══ Material shown ══

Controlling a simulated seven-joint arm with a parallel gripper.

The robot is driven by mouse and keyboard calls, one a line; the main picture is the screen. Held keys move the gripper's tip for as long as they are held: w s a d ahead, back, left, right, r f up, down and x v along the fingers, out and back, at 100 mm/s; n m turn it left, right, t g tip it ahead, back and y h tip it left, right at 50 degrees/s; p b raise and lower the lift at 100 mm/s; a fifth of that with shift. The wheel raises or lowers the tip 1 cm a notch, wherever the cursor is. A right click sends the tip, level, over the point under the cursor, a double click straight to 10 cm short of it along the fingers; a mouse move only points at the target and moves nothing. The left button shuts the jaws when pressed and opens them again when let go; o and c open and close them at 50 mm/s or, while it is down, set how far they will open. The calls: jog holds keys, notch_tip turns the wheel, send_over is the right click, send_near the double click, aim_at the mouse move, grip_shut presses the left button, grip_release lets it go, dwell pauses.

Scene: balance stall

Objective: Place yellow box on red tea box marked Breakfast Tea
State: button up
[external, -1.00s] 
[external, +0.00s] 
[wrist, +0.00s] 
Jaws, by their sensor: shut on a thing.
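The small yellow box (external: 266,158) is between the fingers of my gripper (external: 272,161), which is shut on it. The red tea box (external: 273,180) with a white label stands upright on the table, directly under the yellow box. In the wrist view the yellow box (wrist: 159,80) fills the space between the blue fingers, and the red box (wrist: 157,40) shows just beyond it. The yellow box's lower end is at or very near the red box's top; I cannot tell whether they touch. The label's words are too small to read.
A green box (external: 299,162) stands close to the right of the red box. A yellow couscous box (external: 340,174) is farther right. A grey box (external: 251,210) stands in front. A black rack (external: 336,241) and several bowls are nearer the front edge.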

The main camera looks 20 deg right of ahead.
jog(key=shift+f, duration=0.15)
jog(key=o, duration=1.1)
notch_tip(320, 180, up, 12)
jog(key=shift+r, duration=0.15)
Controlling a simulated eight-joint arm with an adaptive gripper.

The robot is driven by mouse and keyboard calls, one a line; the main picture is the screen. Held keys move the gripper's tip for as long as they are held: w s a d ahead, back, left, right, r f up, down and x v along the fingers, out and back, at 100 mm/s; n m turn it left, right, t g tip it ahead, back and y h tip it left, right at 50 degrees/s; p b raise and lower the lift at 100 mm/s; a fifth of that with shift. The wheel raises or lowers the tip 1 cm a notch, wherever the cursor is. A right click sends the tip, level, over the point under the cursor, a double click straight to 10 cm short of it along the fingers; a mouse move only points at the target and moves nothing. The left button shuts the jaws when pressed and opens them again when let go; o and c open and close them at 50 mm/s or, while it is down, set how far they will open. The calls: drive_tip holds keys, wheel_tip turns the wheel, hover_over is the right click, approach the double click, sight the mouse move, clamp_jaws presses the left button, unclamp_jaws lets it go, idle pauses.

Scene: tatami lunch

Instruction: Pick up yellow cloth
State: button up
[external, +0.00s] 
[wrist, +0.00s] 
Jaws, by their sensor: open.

═══
══ Material shown ══

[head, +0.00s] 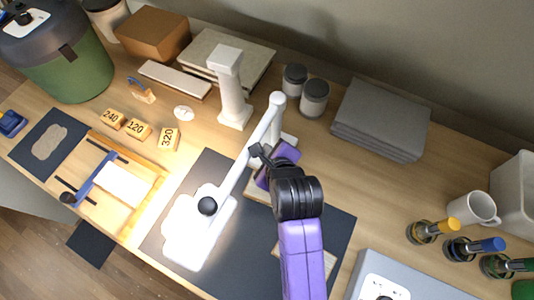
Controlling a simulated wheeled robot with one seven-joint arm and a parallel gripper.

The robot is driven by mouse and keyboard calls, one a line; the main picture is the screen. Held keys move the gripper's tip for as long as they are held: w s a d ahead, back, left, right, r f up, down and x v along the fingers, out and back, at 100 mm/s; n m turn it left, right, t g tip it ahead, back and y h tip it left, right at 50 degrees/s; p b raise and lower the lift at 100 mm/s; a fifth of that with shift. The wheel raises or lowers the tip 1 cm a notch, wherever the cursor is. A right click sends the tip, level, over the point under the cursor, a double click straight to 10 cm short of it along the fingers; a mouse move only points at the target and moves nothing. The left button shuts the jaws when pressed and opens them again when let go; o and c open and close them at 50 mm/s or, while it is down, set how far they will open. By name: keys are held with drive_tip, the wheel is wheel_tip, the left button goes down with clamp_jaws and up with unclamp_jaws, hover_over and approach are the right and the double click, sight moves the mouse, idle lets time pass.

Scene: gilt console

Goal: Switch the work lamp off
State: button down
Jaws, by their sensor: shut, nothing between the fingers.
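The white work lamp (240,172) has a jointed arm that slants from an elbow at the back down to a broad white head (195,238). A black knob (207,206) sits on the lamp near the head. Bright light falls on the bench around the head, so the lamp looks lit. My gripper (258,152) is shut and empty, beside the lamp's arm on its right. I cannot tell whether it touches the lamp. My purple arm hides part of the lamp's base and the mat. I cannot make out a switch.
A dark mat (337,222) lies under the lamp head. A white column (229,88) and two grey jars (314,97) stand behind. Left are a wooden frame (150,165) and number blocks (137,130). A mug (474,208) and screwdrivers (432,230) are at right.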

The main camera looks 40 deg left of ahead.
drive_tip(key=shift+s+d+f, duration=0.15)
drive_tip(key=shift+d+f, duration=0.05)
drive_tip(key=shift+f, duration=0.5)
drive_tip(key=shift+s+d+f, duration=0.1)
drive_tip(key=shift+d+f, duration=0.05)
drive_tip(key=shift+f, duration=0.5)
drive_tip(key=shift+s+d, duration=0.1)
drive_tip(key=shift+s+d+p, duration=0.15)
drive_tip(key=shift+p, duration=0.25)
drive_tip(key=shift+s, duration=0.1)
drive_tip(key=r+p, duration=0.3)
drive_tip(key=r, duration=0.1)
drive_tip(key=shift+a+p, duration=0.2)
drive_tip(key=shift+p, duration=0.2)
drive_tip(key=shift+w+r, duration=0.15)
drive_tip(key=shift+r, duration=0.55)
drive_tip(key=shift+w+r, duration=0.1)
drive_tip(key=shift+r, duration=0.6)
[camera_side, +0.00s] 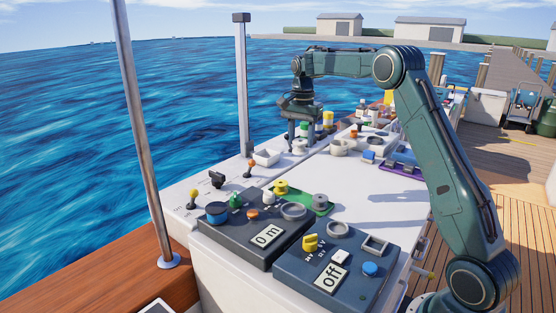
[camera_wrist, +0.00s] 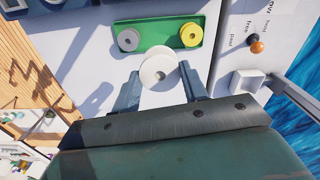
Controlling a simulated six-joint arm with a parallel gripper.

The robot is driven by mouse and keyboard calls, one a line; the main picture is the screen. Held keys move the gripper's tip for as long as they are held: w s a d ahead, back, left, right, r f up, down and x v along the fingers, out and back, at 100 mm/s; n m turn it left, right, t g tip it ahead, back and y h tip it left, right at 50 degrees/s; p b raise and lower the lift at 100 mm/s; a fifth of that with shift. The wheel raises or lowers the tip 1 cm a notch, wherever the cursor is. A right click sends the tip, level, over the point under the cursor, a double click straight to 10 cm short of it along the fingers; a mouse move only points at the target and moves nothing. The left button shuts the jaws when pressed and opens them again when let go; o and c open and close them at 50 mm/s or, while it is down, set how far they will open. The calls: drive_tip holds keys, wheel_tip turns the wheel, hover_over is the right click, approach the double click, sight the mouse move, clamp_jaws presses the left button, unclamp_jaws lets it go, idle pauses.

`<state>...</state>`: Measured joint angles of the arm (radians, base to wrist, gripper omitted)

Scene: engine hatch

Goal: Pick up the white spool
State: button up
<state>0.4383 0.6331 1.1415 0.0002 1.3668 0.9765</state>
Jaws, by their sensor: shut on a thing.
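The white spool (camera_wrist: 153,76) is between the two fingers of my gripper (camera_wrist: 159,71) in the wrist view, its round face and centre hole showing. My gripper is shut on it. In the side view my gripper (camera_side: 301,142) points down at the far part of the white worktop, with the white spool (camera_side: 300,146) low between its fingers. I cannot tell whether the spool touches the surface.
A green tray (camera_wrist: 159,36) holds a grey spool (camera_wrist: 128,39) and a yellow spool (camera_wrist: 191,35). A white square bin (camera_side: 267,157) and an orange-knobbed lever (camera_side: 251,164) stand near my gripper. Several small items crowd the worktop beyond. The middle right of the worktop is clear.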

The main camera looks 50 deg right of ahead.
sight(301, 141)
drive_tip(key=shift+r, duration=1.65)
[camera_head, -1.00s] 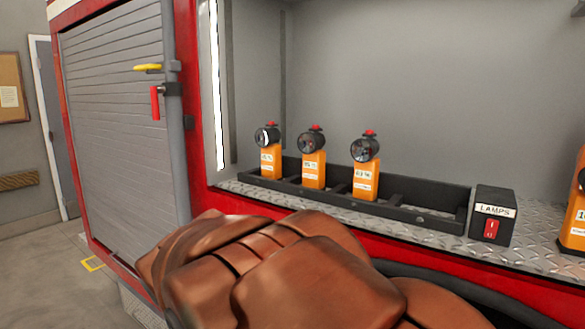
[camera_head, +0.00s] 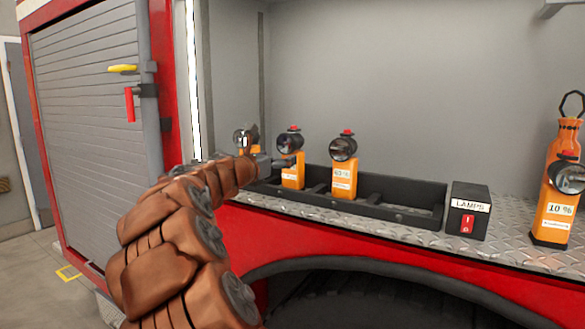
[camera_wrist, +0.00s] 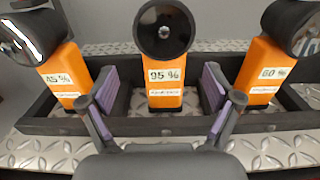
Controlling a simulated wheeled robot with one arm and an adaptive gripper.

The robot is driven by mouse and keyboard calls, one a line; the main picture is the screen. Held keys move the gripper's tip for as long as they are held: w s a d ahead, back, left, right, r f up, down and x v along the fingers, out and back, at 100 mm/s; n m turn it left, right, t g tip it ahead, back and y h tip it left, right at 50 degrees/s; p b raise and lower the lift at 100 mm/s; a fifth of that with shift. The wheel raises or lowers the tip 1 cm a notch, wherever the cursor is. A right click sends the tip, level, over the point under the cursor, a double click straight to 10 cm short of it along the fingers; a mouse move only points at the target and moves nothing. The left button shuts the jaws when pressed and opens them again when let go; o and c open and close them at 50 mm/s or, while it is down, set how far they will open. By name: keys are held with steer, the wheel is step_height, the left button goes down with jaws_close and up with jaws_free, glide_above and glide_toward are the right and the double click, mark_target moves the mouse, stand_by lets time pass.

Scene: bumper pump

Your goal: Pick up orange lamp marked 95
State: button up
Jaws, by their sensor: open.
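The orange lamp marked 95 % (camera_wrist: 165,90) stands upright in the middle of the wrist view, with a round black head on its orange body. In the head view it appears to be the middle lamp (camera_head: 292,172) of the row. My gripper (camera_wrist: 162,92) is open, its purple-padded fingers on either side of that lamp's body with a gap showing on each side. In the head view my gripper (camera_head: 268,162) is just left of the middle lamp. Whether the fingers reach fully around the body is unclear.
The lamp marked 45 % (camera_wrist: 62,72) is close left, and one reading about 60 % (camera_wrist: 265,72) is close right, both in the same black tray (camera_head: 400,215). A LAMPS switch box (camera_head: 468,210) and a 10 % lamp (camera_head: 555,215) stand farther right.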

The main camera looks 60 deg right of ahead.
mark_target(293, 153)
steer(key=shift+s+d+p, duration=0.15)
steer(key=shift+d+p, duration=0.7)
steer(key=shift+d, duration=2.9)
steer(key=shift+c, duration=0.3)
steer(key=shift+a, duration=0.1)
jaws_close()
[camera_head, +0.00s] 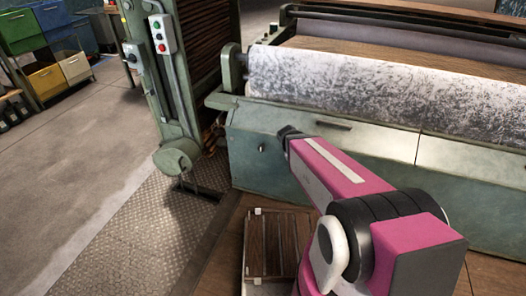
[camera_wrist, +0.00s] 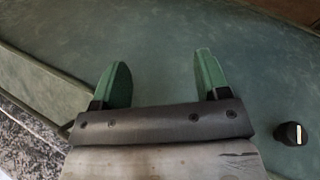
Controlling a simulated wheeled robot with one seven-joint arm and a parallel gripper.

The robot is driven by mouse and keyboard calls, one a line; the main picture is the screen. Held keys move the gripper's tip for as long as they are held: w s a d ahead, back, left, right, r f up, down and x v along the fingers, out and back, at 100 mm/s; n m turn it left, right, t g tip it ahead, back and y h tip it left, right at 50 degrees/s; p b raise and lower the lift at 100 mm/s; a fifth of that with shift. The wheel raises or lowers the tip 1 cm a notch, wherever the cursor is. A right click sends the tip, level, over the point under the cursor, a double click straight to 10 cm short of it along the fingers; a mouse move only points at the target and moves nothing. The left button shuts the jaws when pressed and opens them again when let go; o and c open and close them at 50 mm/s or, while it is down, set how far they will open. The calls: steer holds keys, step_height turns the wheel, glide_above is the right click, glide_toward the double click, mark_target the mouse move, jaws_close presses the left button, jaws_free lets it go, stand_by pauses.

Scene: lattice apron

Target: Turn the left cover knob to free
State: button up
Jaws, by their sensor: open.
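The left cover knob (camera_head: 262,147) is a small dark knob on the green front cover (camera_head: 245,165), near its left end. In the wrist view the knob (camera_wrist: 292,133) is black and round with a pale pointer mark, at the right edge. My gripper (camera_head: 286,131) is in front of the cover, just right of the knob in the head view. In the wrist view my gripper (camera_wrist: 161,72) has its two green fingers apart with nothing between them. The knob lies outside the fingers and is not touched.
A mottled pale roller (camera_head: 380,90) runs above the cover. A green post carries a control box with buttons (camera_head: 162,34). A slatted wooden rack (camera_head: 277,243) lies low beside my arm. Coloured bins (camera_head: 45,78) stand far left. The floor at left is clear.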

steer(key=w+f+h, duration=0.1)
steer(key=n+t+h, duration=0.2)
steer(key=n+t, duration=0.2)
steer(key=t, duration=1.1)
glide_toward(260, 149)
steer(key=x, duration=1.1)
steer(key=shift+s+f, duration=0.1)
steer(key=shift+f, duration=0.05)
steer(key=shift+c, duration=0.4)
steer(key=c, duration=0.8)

═══
══ Material shown ══

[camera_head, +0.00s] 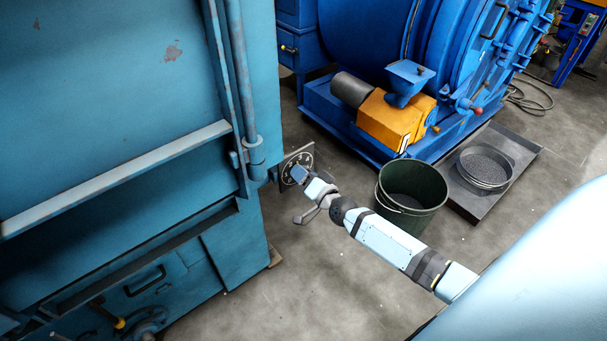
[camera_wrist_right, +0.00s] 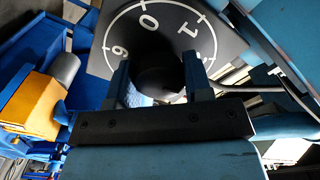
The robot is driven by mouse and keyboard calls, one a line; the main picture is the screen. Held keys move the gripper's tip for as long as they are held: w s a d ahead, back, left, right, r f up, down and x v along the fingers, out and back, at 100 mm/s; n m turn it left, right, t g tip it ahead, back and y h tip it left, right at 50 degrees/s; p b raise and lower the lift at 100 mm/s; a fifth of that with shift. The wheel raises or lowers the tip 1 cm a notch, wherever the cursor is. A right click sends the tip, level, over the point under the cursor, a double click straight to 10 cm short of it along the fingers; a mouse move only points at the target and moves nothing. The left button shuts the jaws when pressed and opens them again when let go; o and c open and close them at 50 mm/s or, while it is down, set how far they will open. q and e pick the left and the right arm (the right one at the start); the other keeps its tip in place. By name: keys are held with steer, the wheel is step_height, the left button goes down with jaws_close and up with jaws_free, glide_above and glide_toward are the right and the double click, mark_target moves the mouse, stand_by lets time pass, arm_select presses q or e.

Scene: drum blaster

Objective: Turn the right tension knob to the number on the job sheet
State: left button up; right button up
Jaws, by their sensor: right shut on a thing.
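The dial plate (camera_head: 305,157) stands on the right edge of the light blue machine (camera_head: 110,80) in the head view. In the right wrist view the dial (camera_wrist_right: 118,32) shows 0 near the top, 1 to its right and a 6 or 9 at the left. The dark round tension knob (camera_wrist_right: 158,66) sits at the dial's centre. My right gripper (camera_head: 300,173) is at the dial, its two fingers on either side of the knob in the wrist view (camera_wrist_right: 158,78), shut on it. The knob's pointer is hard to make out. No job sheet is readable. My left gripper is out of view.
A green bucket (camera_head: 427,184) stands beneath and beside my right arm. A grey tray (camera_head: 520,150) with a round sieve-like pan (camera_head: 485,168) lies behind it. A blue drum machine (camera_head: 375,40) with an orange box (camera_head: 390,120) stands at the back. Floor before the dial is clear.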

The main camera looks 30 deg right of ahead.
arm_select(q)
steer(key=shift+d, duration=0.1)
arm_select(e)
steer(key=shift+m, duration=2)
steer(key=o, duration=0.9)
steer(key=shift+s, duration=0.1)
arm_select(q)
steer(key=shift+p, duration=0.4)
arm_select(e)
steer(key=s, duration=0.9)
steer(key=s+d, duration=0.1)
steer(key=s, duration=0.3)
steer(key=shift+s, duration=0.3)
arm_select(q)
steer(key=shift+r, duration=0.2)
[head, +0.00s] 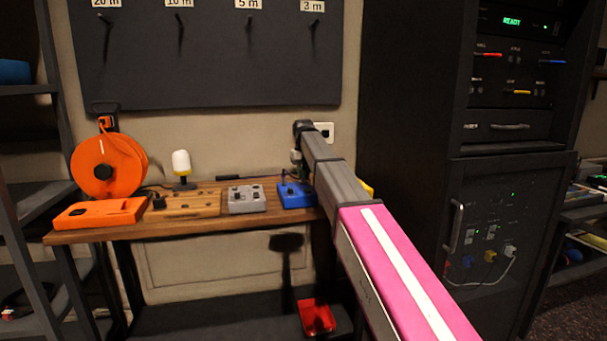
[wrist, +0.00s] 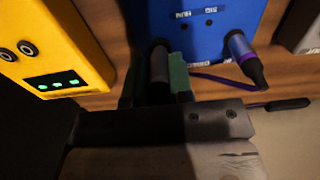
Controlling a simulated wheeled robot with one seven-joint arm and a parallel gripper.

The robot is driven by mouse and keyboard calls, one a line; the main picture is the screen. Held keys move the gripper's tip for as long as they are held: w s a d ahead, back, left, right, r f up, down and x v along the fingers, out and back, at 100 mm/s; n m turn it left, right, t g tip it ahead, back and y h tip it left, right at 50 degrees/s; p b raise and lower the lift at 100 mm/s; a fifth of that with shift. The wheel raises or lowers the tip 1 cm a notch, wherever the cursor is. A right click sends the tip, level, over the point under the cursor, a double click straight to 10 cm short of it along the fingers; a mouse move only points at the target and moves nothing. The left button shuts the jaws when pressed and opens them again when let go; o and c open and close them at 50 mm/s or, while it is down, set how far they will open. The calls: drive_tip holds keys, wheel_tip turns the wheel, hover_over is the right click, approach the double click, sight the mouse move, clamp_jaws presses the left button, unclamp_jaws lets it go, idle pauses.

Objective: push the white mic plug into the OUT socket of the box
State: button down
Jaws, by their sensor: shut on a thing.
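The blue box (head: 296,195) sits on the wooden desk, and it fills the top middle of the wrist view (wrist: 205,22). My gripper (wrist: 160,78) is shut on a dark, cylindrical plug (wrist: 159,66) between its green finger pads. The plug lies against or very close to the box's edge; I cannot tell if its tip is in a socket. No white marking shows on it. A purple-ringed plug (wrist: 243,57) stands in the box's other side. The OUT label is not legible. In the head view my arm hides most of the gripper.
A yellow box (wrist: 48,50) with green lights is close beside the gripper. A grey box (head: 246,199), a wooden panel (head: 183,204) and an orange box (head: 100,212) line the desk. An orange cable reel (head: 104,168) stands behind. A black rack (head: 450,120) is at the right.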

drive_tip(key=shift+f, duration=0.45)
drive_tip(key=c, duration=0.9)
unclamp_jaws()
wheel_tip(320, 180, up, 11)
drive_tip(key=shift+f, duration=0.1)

═══

Problem
Pick out the lines containing the string "Objective".

Answer to this problem
Objective: Place yellow box on red tea box marked Breakfast Tea
Objective: Turn the right tension knob to the number on the job sheet
Objective: push the white mic plug into the OUT socket of the box

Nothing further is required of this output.